Around that time, the National Center for State Courts generated a comprehensive list of “revenue generation strategies, including enhanced collection of uncollected fines, penalties and surcharges.”  Courts rapidly increased their reliance on monetary sanctions as a source of financial support, with little attention to the disparate impact these policies would have on low-income communities.

Through these extractive monetary sanctions, many cities have become “predatory cities”: urban areas where public officials systematically take property from residents and transfer it to public coffers, in violation of residents’ rights.

Through these extractive monetary sanctions, many cities have become “predatory cities”: urban areas where public officials systematically take property from residents and transfer it to public coffers, in violation of residents’ rights. These cities are charging low-level offenders to extract fines and fees, in order to turn the money around to fund the very courts and jails that processed the offenders. Even though Texas law technically prohibits requiring a judge to collect a certain amount of money through fees and fines, many judges still feel pressure to raise revenue. One anonymous Texas judge said a city council member repeatedly threatened to replace her if she did not meet projected revenue goals; another Texas judge resigned because of the constant pressure from city officials to collect on speeding tickets and called the city’s municipal court a “cash cow.” 

Are Capias Warrants Even Constitutional?: Doctrinal Background

A series of Supreme Court decisions in the 1970s created the doctrinal backdrop that, while creating some “limitations,” has protected the practice of arrests based on unpaid monetary sanctions. 

In 1970, in Williams v. Illinois, Willie Williams was convicted of petty theft and received the maximum sentence of one year imprisonment and a $500 fine. But because Williams could not afford to pay the monetary sanctions, the court ordered him to remain in jail to “work off” the debt at the rate of $5 per day—more than 100 days beyond the maximum period of confinement for the crime itself. The Supreme Court held that this violated the Equal Protection Clause of the Fourteenth Amendment, as the imprisonment resulted in “impermissible discrimination that rest[ed] on ability to pay.”

A few years later, in Tate v Short, the Court reiterated that courts could not convert traffic violation fines into jail time for indigent defendants without the resources to pay. A decade later, in Bearden v. Georgia, the Court held if an individual cannot pay despite making genuine efforts, she cannot be imprisoned if there are alternative measures adequate to meet the state’s interests. The Court held that “a sentencing court must inquire into the reasons for the failure to pay” and first exhaust all other methods to punish and deter criminal behavior short of incarcerating someone.  

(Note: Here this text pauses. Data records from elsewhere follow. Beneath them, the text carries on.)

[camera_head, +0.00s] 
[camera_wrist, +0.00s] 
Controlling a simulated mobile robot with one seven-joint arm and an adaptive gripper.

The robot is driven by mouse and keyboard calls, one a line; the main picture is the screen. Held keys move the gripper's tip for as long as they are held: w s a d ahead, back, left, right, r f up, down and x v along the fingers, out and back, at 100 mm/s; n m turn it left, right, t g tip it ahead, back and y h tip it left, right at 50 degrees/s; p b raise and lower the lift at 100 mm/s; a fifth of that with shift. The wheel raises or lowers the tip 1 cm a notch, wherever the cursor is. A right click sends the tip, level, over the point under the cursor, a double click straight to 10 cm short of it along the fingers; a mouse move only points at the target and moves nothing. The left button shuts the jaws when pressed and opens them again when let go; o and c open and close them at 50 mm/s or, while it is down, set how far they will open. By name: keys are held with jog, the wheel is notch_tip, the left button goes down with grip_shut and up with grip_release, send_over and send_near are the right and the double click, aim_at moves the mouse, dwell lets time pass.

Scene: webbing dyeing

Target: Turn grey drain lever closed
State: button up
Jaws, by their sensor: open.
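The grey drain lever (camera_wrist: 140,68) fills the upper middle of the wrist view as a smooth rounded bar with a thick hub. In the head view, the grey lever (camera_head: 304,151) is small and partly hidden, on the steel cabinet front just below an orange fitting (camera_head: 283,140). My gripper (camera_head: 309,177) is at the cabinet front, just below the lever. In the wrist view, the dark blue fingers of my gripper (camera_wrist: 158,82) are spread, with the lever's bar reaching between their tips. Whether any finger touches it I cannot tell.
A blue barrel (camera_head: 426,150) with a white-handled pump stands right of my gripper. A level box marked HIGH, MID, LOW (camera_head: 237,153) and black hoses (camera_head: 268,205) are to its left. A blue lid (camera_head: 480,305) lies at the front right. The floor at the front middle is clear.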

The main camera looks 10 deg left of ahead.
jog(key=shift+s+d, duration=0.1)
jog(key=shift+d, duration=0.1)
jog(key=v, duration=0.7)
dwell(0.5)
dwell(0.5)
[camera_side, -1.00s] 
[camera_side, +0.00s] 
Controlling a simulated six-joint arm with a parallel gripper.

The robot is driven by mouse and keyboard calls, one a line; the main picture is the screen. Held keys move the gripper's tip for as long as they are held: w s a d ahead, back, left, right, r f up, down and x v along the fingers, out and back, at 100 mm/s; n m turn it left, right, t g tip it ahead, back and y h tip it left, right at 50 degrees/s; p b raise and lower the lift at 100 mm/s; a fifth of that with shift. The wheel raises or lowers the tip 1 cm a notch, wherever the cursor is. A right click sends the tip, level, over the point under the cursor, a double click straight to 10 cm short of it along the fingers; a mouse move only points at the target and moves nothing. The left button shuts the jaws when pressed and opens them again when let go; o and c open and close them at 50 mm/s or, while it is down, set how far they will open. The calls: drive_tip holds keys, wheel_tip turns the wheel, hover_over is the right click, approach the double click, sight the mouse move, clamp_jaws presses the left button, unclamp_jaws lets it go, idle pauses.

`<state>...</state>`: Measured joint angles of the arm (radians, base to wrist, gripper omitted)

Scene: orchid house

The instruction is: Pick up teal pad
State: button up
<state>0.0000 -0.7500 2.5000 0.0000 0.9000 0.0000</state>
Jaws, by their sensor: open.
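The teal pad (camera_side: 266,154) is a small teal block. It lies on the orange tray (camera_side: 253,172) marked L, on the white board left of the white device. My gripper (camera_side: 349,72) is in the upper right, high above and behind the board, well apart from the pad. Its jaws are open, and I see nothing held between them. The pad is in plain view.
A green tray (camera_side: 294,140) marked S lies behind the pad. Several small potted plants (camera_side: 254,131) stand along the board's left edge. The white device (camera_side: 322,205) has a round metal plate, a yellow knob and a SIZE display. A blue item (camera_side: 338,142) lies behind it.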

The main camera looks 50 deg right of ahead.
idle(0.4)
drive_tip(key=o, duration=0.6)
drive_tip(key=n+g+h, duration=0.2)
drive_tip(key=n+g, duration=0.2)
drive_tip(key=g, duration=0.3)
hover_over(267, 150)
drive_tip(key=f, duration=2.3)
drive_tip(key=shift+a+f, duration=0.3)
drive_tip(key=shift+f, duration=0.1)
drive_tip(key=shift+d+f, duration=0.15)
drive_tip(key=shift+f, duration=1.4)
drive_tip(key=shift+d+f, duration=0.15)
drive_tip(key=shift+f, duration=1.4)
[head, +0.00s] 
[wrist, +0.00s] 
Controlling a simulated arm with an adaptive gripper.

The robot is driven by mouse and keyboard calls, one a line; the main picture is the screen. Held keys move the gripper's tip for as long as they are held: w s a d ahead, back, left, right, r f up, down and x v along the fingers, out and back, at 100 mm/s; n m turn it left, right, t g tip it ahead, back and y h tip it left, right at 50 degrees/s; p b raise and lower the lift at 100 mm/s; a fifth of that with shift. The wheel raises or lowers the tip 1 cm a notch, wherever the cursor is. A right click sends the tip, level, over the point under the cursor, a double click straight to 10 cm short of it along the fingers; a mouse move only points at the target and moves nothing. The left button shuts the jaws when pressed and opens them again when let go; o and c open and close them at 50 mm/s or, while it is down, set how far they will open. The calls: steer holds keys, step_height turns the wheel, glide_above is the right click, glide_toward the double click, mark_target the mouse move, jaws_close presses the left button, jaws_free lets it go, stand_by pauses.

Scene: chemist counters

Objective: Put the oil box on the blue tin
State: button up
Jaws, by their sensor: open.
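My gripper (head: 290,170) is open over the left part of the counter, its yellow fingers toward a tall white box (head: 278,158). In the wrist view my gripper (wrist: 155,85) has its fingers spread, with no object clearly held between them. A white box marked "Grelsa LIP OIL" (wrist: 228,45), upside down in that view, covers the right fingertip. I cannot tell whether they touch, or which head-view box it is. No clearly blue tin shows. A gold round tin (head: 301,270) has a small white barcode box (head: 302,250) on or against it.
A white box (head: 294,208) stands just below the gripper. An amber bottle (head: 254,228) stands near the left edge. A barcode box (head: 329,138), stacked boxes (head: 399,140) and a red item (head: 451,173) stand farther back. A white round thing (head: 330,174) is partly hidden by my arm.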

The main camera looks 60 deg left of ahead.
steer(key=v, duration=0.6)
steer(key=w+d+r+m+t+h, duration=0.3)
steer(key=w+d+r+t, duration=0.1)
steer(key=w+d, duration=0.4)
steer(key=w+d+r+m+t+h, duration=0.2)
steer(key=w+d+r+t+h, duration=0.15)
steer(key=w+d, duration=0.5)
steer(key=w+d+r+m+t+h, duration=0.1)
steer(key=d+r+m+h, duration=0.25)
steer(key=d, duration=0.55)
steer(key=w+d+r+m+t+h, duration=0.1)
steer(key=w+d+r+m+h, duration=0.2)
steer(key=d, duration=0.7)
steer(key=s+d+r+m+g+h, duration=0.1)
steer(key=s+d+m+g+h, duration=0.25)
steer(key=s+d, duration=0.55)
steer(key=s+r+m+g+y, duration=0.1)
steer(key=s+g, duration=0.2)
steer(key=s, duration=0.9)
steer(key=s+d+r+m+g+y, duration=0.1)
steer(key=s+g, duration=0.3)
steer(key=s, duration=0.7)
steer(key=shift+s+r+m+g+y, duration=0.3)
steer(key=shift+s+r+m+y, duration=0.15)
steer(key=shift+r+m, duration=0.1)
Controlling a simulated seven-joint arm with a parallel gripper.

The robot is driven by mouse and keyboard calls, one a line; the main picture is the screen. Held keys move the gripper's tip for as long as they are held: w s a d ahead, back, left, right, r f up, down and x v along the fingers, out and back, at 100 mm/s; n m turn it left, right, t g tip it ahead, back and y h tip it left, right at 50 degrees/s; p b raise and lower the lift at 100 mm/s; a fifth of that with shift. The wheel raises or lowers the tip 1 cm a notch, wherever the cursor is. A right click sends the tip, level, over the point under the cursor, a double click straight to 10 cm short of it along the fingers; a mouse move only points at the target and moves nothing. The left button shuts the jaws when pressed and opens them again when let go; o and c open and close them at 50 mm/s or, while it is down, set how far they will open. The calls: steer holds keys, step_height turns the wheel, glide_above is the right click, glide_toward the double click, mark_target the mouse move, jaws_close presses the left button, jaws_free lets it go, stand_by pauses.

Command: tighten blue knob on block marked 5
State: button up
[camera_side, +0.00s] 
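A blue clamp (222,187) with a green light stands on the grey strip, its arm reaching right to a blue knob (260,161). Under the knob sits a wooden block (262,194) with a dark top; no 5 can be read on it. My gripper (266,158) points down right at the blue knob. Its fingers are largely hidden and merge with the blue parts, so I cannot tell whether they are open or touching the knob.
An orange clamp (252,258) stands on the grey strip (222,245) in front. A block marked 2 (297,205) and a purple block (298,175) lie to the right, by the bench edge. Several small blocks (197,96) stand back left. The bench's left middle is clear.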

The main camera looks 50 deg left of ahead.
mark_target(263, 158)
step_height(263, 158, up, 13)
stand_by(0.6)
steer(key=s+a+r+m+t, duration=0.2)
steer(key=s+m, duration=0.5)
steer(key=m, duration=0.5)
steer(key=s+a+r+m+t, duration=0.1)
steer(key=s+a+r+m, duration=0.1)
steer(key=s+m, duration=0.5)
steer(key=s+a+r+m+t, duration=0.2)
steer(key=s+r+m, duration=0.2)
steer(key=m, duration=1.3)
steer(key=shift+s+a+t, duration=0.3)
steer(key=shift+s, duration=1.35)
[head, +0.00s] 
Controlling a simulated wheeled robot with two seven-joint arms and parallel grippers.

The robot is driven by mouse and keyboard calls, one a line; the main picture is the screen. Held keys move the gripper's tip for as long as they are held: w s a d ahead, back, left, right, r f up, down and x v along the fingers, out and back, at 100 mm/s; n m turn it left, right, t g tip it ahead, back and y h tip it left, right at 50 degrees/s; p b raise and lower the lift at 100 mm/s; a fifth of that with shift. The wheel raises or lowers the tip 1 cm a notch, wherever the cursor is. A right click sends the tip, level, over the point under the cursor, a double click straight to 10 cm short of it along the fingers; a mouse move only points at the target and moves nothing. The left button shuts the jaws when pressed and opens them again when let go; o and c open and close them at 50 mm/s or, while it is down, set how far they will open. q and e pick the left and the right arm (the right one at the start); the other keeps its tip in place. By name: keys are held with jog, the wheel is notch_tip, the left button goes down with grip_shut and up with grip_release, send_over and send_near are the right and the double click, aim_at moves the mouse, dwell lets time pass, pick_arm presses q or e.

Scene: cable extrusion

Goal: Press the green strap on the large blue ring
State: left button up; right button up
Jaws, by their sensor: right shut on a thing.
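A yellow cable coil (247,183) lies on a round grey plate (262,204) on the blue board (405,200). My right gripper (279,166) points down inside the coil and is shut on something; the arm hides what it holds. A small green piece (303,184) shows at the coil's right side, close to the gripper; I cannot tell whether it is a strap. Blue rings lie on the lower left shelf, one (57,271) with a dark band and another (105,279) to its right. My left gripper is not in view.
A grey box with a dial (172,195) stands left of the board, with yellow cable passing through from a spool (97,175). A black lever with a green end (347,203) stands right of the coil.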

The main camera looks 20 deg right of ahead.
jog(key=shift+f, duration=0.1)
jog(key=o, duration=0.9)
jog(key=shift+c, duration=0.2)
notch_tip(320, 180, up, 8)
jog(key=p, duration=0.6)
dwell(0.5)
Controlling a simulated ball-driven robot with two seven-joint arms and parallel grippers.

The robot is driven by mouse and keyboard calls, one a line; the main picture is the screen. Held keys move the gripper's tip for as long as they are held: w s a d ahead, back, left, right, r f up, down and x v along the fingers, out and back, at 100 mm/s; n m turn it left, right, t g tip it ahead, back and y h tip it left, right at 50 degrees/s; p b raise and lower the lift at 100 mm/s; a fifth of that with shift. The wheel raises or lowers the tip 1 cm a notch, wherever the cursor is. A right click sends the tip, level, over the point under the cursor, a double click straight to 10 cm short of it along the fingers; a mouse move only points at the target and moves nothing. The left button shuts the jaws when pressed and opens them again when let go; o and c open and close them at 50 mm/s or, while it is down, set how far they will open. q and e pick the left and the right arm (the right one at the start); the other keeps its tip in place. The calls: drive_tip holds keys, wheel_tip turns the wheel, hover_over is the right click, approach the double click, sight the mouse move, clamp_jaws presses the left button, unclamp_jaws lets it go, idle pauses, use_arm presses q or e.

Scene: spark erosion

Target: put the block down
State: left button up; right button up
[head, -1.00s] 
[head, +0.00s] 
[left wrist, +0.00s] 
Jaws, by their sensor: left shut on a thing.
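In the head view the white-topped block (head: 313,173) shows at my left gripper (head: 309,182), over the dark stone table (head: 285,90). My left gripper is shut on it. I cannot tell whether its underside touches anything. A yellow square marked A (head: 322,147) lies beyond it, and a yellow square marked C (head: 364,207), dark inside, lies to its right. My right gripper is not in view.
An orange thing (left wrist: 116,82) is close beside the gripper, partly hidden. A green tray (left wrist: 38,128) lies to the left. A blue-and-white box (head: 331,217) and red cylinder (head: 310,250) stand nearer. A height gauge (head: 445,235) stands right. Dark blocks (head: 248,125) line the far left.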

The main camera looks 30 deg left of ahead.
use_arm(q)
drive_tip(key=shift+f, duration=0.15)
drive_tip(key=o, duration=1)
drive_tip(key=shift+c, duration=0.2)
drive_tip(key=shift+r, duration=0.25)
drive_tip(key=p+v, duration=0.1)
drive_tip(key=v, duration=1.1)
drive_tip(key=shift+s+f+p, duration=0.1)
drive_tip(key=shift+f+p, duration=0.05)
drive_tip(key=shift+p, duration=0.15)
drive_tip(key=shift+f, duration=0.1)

Together, Williams, Tate, and Bearden create a clear rule: the Fourteenth Amendment prohibits imprisonment for failure to pay monetary sanctions without a prior hearing inquiring into the reasons for the failure to pay and considering alternatives to imprisonment where the failure to pay is not willful.  What these decisions don’t prohibit, however, is issuing arrest warrants for individuals who have not paid their fines and jailing those individuals until they receive an “ability to pay” hearing. Nor do these cases address what equitable methodologies should be employed in an “ability to pay” hearing.

Injustice in Practice: “Ability-to-Pay” Hearing after a Capias Warrant Arrest

Court records reveal the egregious inadequacy of hearings that take place after arrest on a capias warrant. Judges often don’t inquire about income and financial dependents, the two questions most fundamental to ability to pay, and court documents for people committed to jail commonly indicate that they are unemployed or homeless. Sometimes courts use preprinted forms with no space to record the basis for their findings and without any indication of whether or not the person was able to pay.

Even when a judge formally evaluates a debtor’s ability to pay, the standards required to be deemed unable to pay are often impossible to meet. In New York, one defendant admitted that he had bought a pack of cigarettes in the time since the sentence was imposed and was found to be in willful violation of the fine requirement. Some judges require debtors to get the money from family members or “to use Temporary Aid to Needy Family checks, Social Security disability income, veterans’ benefits or other welfare checks to pay their court fees.” Judge Robert Swisher, a judge in Washington, explained that he made decisions based on his own personal perception of the debtor: “They come in wearing expensive jackets…or maybe a thousand dollars’ worth of tattoos on their arms. And they say, ‘I’m just living on handouts.’” If the debtor explains that the jacket or tattoos were a gift, he says they should have asked the giver for the cash to pay their court fees instead. The bottom line: most of these hearings fail to assess individuals’ “ability to pay” in any meaningful way. 

Injustice in Practice: Racial Disparities in Capias Warrants 

While “ability-to-pay” hearings are clearly fraught with injustice and discrimination, the process is deeply discriminatory in its earlier stages, too––including at the stage of capias warrant issuance. Data collection on failure-to-pay warrants is decentralized and alarmingly sparse. However, in all municipalities where data is available, the data tells a consistent, clear story: Black people are far more likely to have an arrest warrant issued for their failure to pay LFOs.

According to an investigation of the city of Ferguson conducted by the Department of Justice, Black individuals were at least 50% more likely to have their cases lead to an arrest warrant and accounted for 92% of cases in which an arrest warrant was issued by the Ferguson Municipal Court in 2013. The scale of warrants being issued was gargantuan: the city averaged three warrants per household; “fines and fees became almost-universal experiences for poor, black residents.”

According to Las Vegas Municipal Court open warrant data from 2012–2020, the individuals most commonly impacted by warrants were between the ages of 18 and 34 (47.1%), male (65.7%), from the poorest ZIP codes (58% from median income and below), and much more likely to be Black than any other ethnicity (44.7%). Similarly, in the city and county of San Francisco, Black residents make up 5.8% of the population but are 48.7% of the arrestees for failure-to-appear and failure-to-pay traffic court warrants.